Enquanto lêem jornais e livros em japonês, podemos observar a quantidade de títulos existentes na biblioteca. As estantes abrigam romances, vídeos, revistas, jornais, mangás. A maioria disponível no idioma nipônico. A sala ampla e bem iluminada conta ainda com grandes mesas de estudo decoradas com pequenas orquídeas ao centro.

Curiosamente, os presentes estão sentados em mesas distintas. O silêncio é imprescindível. Aliás, a tranqüilidade característica do povo oriental se personifica entre os visitantes do Bunkyo já na portaria. Sem esquecer que estamos a poucos metros da Radial Leste. O silêncio e o ruído do tráfego convivem em harmonia na região

É neste ambiente que conversamos com Tsuyoshi Ishibashi. Responsável pela biblioteca, o simpático senhor que conhece cada item do acervo como quem conhece a um filho. Ele revela que a Liberdade hoje é muito diferente da época em que chegou à São Paulo.

Durante a busca por materiais sobre a cultura japonesa em língua portuguesa entre os corredores, conhecemos um pouco mais deste imigrante.

Japão Paulistano – Quem visita hoje o Bunkyo?

Tsuyoshi Ishibashi – Vocês podem notar que são poucas pessoas que vêm aqui. A maioria são idosos que procuram se informar da comunidade tanto aqui como no Japão. O número tem caído.

JP – Os jovens procuram a biblioteca?

Ishibashi – Quase ninguém. Só mesmo os idosos. E mesmo entre eles, a freqüência diminuiu.

JP – Como o senhor explica essa queda?

Ishibashi – É que muitos filhos e netos de japoneses nem sabem o idioma. É muito triste. Não tem desculpa. E os mais velhos acabam morrendo. Assim, menos pessoas vêm aqui. E nessas prateleiras está a nossa cultura. Mas se um descendente de japonês não sabe a língua, ele não vai conseguir entender o espírito que tem nesses livros porque não dá pra traduzir a cultura. E ela vai sumindo aos poucos.

JP – O número de japoneses na Liberdade também diminuiu.

Ishibashi – A Liberdade está sendo tomada pelos chineses e coreanos. Mas não acabou. A japonesada é igual a tiririca, estão em todos os lugares. O bairro aqui ainda é o centro onde todos se encontram.

O bibliotecário pede uma pausa para atender aos novos visitantes. Enquanto isso, deixa alguns livros sobre a ocupação da Liberdade. O bairro fora escolhido estrategicamente pelos primeiros imigrantes porque está localizado junto ao centro, o que facilitava a locomoção para seus locais de trabalho. Depois da década de 1970 com a construção da Radial Leste, muitos japoneses mudaram-se para outros bairros, mas continuam freqüentando a região.

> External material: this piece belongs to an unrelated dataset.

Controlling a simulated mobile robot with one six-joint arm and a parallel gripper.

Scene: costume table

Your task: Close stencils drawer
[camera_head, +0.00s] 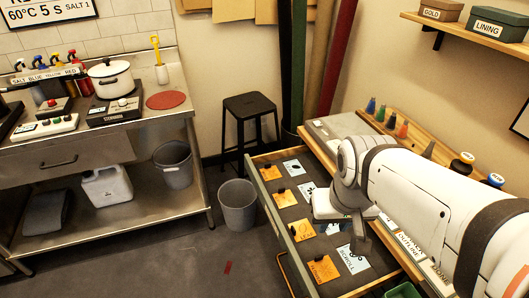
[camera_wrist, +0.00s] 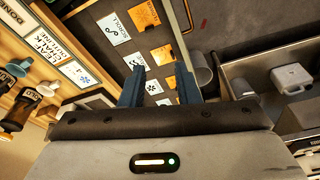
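The stencils drawer (camera_head: 273,203) stands pulled out from the wooden table, its dark inside showing orange and white stencil cards, one marked SCROLL (camera_head: 352,259). Its pale green front faces left and carries a brass handle (camera_head: 285,272) near the bottom of the head view. In the wrist view the drawer's dark floor (camera_wrist: 112,62) and cards show beyond my fingers. My gripper (camera_wrist: 160,74) is open, with two blue-grey fingers apart and nothing visible between them. In the head view my arm reaches over the drawer; its fingers are hard to make out there.
A grey bin (camera_head: 238,204) stands on the floor just left of the drawer front. A black stool (camera_head: 251,120) is behind it. Paint bottles (camera_head: 402,129) line the tabletop rack. The floor (camera_head: 190,260) left of the drawer is largely clear.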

JP – Quando o senhor percebeu a mudança na cultura japonesa?

Ishibashi – Os japoneses estão mudados desde o final da Segunda Guerra. Até mesmo no Japão. Os próprios japoneses já não preservam as tradições, os costumes. Eu ainda orientei meus filhos como aprendi. Sempre orientando para que eles estudassem. Eles até chegaram a começar a faculdade, mas hoje trabalham com música no exterior. A gente sabe que é difícil sobreviver de arte, mas eles gostam do que estão fazendo.

JP – O senhor mora na Liberdade?

Ishibashi – Não. Eu moro em Higienópolis e venho aqui sempre. Eu gosto deste lugar.